In the data below, locate each line with the word "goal" and list it.

>> Begin DATASET EXCERPTS

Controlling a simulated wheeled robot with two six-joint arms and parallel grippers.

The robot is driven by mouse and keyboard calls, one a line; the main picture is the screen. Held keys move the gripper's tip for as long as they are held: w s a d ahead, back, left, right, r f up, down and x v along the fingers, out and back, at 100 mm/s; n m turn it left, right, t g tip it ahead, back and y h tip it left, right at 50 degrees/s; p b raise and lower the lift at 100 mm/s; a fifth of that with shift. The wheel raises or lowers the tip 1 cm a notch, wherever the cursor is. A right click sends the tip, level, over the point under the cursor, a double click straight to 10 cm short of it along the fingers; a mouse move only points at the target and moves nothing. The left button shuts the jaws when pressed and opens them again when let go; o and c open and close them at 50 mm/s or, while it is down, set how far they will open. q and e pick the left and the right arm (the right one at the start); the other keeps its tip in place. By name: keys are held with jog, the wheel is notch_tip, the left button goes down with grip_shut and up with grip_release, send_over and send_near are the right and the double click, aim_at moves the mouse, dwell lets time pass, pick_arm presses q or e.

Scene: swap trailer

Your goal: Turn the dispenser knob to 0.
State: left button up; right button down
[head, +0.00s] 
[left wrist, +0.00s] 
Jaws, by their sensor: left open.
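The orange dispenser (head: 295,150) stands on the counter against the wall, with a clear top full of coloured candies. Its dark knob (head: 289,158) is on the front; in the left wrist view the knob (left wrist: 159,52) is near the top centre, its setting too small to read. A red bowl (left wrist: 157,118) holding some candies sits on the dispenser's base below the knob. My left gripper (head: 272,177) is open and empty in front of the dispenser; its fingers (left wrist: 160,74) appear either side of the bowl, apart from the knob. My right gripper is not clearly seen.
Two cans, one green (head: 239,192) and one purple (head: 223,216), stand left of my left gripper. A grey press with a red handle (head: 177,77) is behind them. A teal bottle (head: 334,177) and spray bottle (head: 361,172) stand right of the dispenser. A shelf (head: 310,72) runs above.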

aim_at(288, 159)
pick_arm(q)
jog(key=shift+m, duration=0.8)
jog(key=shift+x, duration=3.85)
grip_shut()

>> End DATASET EXCERPTS
>> Begin DATASET EXCERPTS

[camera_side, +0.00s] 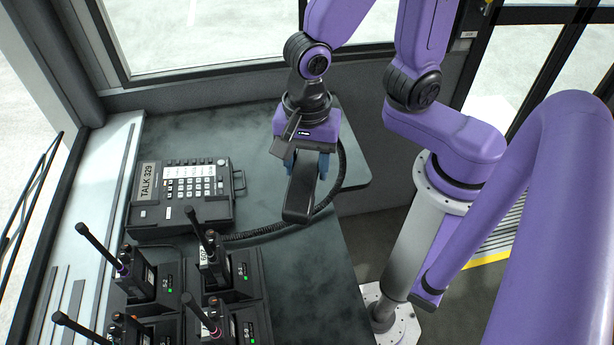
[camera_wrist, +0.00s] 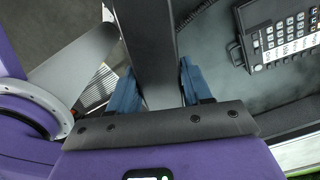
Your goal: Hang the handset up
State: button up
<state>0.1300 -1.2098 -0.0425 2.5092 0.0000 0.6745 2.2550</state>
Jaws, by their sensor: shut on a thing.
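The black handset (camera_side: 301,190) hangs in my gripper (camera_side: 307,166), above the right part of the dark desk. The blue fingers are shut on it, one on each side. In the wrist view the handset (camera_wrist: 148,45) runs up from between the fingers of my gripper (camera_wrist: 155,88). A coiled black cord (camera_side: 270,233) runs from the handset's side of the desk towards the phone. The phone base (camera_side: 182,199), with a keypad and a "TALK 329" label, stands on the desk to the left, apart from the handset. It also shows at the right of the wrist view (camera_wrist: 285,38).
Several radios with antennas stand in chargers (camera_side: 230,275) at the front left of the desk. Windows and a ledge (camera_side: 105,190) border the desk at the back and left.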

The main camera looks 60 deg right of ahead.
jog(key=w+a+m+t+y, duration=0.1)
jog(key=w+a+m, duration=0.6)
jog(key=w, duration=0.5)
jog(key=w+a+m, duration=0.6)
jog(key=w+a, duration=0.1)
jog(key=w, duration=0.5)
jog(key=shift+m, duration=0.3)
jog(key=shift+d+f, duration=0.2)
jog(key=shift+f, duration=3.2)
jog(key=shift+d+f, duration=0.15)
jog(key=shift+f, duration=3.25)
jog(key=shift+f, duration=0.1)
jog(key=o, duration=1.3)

>> End DATASET EXCERPTS
>> Begin DATASET EXCERPTS

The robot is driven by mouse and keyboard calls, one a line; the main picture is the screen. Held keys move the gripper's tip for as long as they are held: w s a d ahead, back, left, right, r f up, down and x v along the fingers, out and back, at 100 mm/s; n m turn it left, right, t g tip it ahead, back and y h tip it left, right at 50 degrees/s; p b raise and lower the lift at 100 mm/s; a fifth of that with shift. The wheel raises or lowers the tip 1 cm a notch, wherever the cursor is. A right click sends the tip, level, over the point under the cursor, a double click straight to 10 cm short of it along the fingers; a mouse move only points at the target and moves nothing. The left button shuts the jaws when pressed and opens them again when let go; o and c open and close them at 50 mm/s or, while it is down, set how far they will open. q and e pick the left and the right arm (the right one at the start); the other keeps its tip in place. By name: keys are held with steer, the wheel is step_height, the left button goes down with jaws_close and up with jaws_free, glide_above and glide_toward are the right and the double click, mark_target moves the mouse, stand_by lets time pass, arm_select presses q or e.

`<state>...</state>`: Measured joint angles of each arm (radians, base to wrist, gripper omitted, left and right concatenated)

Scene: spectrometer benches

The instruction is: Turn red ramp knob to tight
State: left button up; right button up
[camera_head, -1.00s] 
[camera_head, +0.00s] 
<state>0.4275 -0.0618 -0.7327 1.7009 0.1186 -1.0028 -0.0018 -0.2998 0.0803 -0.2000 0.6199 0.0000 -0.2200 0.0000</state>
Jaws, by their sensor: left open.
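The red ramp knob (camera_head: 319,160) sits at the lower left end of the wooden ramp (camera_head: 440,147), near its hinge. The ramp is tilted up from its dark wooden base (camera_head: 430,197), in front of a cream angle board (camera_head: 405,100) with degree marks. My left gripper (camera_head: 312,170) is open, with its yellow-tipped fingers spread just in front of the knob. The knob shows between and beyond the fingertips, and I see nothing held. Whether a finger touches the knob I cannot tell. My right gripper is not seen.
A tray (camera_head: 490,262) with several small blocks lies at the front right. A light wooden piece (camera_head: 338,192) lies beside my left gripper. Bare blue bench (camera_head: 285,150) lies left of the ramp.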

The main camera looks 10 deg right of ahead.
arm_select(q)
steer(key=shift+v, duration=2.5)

>> End DATASET EXCERPTS

◆ **EXERCISE SOLUTION**
Your goal: Turn the dispenser knob to 0.
Your goal: Hang the handset up

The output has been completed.